= Task directions =
Pull out every line below that holds the word "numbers".

= Provided data =
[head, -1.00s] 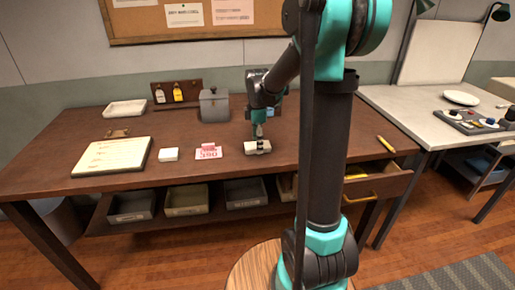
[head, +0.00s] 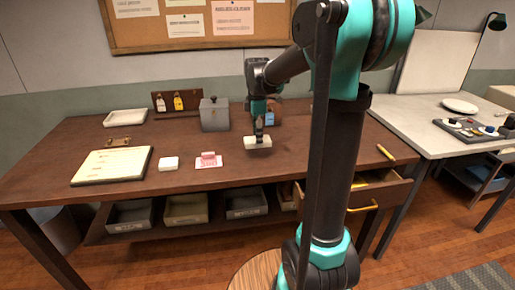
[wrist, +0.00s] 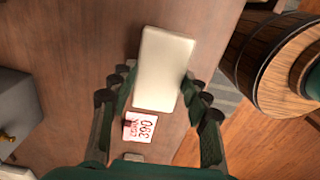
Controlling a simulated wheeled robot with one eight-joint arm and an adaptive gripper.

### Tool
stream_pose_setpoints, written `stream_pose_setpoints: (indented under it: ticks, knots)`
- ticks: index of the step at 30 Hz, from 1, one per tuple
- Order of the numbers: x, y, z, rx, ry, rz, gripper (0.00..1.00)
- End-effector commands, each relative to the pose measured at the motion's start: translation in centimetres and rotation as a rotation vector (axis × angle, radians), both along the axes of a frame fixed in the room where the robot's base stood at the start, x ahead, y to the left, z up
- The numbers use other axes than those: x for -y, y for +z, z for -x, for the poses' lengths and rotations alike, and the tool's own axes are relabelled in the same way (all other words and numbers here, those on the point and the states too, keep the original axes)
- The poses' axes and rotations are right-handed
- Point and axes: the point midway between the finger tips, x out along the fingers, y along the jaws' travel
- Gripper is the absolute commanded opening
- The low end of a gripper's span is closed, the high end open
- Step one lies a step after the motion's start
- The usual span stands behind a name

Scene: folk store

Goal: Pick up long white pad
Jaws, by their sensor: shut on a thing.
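The long white pad (head: 257,142) is a pale cream block held by my gripper (head: 258,133) above the right half of the brown table in the head view. In the wrist view the pad (wrist: 164,68) lies lengthwise between the two fingers of my gripper (wrist: 160,95), which are shut on its sides. The pad's underside is hidden, and the exact gap between pad and table is hard to tell.
The brown table (head: 75,136) holds a small white block (head: 168,163), a pink-and-white price card (head: 209,161), a grey lidded box (head: 214,114), a white tray (head: 125,118) and a cream board (head: 112,166). A drawer (head: 372,193) stands open at the front right. A barrel (wrist: 275,60) shows in the wrist view.

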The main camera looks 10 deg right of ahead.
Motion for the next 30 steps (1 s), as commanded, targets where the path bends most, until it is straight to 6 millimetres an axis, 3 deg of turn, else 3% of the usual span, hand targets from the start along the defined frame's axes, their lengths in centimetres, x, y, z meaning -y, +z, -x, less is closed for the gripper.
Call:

= Exercise response =
- Order of the numbers: x, y, z, rx, ry, rz, gripper (0.00..1.00)
- The numbers use other axes than those: x for -y, y for +z, z for -x, for the poses' lengths and rotations alike, and the tool's own axes are relabelled in the same way (all other words and numbers here, those on the point and the states too, keep the original axes)

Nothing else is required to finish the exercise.